The bytecode is not in SSA form and is register-based, e.g.:

r1 = 42
r2 = 15
r1 = add r1, r2
r2 = call foobar(r1)
return r2

What comes to mind is to convert it into a “raw” dialect, e.g.:

raw.constant {value = 42, dst = r1}
raw.constant {value = 15, dst = r2}
raw.add {dst = r1, lhs = r1, rhs = r2}
raw.call {name = "foobar", dst = r2, argv = [r1]}
raw.return {src = r2}

Then run some hand-crafted passes and analyses to reconstruct CFG and then SSA (all in terms of the “raw” dialect), and then lower the “raw” dialect into the one I actually want to use for the fun stuff.

I’m curious if there are some components I can reuse or if there is a better approach that I’m missing?
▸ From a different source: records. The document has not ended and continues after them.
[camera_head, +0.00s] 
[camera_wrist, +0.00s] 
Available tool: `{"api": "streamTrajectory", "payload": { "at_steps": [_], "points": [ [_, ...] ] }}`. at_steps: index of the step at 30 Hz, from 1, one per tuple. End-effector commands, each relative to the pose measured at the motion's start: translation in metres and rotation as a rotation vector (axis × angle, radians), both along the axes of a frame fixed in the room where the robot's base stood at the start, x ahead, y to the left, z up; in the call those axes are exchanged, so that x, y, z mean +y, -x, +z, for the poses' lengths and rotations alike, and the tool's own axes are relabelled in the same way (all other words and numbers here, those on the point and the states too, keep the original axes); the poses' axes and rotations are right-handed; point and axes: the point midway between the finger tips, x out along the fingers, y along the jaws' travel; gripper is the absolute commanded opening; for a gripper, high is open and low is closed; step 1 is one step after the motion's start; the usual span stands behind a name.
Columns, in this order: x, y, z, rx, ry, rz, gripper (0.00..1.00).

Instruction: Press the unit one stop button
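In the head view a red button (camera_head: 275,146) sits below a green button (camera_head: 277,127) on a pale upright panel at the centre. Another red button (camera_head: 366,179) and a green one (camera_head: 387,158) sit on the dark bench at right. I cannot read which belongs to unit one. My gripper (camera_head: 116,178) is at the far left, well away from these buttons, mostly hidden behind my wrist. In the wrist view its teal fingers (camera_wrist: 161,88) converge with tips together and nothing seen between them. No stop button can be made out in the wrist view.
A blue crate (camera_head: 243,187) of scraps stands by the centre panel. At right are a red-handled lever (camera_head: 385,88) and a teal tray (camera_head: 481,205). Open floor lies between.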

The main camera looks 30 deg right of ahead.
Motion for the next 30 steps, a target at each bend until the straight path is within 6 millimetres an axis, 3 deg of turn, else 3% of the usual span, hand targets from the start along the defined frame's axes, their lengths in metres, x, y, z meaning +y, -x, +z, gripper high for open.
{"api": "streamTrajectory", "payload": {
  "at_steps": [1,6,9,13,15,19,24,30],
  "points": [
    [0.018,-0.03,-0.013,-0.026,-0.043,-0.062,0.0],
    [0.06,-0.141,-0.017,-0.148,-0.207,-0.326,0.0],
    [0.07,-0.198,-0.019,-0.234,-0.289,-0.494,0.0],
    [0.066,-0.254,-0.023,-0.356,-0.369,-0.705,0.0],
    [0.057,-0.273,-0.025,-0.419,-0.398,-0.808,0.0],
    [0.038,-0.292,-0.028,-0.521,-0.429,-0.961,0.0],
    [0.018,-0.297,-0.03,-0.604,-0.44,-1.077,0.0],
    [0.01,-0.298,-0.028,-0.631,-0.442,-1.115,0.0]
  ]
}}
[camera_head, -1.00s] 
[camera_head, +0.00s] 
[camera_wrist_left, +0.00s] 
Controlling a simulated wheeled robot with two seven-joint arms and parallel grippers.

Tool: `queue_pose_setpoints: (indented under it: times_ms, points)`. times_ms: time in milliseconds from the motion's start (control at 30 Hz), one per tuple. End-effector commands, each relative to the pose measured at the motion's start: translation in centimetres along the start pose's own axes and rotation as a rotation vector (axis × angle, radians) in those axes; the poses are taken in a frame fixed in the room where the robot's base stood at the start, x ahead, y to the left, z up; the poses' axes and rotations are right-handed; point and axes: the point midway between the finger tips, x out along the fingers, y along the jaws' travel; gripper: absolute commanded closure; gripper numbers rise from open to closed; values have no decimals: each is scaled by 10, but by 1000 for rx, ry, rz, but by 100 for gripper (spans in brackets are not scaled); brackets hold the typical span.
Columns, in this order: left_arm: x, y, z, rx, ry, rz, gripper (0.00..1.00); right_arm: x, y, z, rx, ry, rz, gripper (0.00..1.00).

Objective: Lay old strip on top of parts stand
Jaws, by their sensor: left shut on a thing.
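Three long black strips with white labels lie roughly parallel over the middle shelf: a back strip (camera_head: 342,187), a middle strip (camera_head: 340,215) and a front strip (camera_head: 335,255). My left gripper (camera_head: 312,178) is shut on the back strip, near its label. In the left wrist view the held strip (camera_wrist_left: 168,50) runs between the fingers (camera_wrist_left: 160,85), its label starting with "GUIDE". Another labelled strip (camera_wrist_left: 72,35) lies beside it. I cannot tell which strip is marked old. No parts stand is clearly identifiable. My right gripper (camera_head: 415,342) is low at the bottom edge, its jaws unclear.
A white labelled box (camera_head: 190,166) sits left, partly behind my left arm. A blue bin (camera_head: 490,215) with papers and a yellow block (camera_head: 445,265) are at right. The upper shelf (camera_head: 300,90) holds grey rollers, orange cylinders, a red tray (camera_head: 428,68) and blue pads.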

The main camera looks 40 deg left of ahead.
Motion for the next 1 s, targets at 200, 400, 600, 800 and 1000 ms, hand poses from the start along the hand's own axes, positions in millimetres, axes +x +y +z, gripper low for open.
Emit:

Any hints would be highly appreciated!

Cheers,
Alex.

I’d suggest something like:

%1, %2 = mc.reg("r1", "r2")
mc.add (%1, %1, %2)
mc.call (%r2, %r1) {args=1, returns=1}
mc.return(%1)

This keeps most of the benefit of value references without too much extra machinery. I’d put effort into some of the basic machinery in the LLVM machine code layer, like validation of liveins/liveouts/killed values.

Hi,

What is the register-based bytecode called?
Converting bytecode to cfg and ssa can be very difficult to do depending on what bytecode it is.

Kind Regards

James

@stephenneuendorffer are you referring to an existing dialect here? Or is it a different form of the “raw” dialect?
Could you please expand on the benefits of this approach? I must be missing something as I don’t yet see how it would help.

Thank you!

In this case, it’s bytecode from mRuby VM (not to be confused with the MRI Ruby bytecode, which is different).
@jcdutton do you have any references (or keywords even) describing the problems of CFG/SSA construction for bytecode? As far as I can see, mRuby’s bytecode is “trivially” convertible in those forms, but I could be missing something :slight_smile:

Thank you!